2. If you are a perfectionist, you probably spend a fair amount of time feeling not good enough. That's one of the core feelings discussed extensively in Body Sense. Unfortunately, when you can not be perfect at everything that message may be triggered and you could be overwhelmed with a belief that's not really true. However, if that sits deep inside think about what you have lost. If you grow up believing you are not good enough, can you see how you would be attracted to relationships where your partner reinforced that message? Or, a relationship where yuou kept trying to prove yourself by chosing a partner that you have to keep trying to fix. Not likely to happen.

3. Identify other core feelings and messages that have influenced your life. Perfectonists have reported feeling alone in the world, worthless, hopeless, less than and an urgency to keep trying harder. (For hands-on techniques to attack the impact of these messages and stop their interference, reach Chapters 3-8 in Body Sense.)

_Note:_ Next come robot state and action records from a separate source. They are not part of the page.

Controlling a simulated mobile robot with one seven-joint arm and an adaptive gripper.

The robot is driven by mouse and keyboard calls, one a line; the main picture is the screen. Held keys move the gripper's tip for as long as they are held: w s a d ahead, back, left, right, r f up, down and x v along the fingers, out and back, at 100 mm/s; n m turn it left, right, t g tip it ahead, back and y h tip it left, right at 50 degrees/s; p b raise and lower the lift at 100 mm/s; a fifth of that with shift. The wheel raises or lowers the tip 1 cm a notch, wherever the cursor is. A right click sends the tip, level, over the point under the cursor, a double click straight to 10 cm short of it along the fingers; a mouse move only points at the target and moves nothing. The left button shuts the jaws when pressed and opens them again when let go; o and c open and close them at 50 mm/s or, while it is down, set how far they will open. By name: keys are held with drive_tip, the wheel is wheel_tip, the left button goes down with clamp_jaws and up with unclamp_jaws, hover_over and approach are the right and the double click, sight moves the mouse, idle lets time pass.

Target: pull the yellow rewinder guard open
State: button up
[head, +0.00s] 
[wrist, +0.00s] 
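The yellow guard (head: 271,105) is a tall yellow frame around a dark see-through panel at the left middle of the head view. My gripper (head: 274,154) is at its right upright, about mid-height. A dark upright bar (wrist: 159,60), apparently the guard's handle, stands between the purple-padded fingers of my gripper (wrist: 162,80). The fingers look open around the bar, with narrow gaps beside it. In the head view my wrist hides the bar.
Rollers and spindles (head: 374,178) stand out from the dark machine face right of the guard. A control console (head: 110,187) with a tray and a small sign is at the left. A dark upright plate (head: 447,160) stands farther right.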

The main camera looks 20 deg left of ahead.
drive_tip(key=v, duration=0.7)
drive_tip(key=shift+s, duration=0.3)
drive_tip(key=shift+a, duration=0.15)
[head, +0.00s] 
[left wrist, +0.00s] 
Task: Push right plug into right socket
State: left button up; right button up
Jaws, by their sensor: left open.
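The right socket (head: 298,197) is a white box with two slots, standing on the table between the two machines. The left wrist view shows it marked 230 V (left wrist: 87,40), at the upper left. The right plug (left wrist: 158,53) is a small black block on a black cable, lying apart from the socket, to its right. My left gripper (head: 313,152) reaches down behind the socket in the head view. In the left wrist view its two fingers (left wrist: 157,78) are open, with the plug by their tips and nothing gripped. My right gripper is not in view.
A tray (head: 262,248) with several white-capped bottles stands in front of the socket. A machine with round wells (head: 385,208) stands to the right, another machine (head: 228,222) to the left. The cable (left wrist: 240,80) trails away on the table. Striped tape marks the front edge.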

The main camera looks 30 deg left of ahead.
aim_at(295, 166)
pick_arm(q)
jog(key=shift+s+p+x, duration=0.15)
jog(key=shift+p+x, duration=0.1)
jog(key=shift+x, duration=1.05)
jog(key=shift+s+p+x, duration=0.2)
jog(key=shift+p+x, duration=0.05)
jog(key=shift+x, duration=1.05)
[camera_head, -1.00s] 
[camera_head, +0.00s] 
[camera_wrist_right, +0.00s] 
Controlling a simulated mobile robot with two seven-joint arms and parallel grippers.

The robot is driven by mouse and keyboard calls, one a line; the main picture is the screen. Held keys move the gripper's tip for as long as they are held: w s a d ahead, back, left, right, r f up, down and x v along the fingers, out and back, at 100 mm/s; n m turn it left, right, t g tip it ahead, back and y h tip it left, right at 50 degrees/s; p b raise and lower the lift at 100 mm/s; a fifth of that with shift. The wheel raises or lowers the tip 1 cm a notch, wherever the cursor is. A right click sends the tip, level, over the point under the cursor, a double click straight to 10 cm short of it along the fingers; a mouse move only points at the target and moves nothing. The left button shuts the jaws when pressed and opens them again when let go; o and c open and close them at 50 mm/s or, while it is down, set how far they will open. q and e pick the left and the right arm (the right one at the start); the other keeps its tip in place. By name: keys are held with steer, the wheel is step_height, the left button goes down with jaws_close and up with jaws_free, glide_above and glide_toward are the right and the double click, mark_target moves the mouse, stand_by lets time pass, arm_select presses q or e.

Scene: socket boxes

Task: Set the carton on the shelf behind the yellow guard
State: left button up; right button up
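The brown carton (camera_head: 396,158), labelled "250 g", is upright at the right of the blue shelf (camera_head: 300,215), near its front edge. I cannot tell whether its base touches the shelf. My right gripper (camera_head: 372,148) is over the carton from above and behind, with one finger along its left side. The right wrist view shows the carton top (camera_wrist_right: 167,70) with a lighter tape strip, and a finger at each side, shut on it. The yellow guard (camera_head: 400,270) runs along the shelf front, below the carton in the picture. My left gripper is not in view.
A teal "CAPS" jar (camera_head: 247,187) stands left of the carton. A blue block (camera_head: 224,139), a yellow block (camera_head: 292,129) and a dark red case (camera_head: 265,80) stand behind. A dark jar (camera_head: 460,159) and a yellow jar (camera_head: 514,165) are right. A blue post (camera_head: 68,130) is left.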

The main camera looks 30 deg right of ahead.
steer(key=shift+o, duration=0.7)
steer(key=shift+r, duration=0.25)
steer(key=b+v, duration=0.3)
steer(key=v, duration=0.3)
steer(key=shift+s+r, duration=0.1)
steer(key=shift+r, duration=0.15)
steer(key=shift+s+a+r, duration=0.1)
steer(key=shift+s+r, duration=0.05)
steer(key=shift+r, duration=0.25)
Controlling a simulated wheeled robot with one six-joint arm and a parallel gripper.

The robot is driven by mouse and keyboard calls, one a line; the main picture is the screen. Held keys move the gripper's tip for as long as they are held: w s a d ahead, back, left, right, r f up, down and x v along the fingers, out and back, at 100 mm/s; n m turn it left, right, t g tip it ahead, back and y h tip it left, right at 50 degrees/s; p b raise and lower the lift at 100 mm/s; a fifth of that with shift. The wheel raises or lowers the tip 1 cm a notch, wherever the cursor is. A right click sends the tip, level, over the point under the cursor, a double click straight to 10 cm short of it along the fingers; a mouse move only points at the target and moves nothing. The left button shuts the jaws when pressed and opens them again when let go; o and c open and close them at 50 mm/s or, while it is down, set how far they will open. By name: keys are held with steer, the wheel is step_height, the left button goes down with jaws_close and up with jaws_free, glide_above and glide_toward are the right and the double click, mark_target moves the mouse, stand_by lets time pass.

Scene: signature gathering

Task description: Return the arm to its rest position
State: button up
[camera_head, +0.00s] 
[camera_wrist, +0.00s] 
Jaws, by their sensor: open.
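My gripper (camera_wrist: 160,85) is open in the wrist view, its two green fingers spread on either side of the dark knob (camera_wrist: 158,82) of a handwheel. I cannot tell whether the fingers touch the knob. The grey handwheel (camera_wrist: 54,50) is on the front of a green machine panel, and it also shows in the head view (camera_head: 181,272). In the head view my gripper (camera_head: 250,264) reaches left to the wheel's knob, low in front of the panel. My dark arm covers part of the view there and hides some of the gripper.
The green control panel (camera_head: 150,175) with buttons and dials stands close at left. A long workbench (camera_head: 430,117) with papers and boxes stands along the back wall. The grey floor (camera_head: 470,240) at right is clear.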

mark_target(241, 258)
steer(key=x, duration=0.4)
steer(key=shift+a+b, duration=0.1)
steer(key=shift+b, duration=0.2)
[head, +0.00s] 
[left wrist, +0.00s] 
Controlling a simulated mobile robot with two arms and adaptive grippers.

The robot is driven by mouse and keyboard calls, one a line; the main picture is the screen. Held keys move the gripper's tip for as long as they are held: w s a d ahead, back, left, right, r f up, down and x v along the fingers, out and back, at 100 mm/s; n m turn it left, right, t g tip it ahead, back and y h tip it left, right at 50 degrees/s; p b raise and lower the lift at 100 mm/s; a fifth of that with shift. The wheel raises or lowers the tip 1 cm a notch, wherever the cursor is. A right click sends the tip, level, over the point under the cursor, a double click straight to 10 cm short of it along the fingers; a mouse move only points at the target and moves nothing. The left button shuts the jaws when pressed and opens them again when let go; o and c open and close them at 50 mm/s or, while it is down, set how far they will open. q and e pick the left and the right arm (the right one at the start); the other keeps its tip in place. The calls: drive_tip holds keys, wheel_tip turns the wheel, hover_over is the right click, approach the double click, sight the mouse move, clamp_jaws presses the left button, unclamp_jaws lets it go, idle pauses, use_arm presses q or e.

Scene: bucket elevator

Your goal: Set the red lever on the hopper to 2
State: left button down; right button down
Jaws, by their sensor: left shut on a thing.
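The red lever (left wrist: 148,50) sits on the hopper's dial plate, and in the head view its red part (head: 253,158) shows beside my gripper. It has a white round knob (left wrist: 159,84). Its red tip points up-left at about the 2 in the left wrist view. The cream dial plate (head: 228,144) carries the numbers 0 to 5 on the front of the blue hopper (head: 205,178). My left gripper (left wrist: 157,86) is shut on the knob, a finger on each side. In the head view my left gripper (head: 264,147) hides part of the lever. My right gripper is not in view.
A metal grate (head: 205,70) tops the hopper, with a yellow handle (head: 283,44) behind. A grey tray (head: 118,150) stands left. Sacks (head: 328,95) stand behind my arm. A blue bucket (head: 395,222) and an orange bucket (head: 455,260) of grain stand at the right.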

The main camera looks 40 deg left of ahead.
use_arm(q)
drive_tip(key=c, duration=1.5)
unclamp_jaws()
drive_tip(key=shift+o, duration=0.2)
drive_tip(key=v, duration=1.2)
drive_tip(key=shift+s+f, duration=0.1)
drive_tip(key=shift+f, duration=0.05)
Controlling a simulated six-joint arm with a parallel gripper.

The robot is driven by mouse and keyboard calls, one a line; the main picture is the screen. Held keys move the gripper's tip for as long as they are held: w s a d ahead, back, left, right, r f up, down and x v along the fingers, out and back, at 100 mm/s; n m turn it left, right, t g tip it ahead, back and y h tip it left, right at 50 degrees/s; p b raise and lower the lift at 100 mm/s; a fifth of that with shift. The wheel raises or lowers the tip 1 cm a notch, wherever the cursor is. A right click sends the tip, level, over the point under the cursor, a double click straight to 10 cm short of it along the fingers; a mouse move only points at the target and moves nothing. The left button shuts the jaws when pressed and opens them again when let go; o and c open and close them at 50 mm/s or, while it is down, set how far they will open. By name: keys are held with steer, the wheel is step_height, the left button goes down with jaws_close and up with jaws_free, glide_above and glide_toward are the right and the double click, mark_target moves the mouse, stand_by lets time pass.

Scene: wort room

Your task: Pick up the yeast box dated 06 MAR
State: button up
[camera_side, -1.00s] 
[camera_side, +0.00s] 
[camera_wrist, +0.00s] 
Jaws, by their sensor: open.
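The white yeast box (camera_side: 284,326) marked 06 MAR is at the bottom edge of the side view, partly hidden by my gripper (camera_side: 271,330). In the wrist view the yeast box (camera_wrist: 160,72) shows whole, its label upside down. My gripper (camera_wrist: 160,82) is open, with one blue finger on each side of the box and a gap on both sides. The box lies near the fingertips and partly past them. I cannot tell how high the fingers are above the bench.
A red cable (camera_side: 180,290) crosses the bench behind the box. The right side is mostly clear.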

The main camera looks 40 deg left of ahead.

4. Identify the physical and behavioral changes that occur when you are getting lost in perfectionism. For example, you might have a racing heartbeat, begin eating more or not eat at all, increase the amount of multi-tasking you do, feel overwhelmed, change your sleeping habits and more. Write down your own changes and check them once a week until you are able to reduce your perfectionism stress.

5. The next project you start, ask yourself the following questions.

  • Can I set different standards for completion or success, based on the project? Do I need to give this project 100% of my energy, or could I give it 80%, in order to leave more time for myself.
  • Am I setting up unreasonable expectations for myself, or others?
  • What am I afraid of in not meeting my old standards of being perfect? What is the worst thing that could happen if that fear becomes a reality. (You'll often discover that the worst thing that happens as a result of you facing that fear, will actually be a God send.)
  • How important is this task compared to other projects or things that are going on in my life right now?
  • Am I getting into rigid, black and white thinking, or it is all-or-nothing thinking?
  • Am I spending too much time on the little things when I could meet my goals with less effort and less emotional drain?

If you've answered yes to any of these questions, you want to step back and consider the most crucial. How important is this (task, event, etc) to the rest of my life? That can put things into perspective very quickly. If you spend too much time at work and neglect your family, you may set yourself up to lose not only wonderful enriching years as a spouse or parent, but your perfectionism could ultimately lead to the loss of a marriage and broken relationships with your children. You also would be modeling how you want your children to approach relationships. So, step back and consider what is most important.
When you're near the end of your life and reflecting back, you'll probably recognize that a "perfectly" completed project for a company has been long forgotten, yet the moments you spent with your family continue to sustain you.

6. Finally, make a conscientious effort to let go and enjoy life!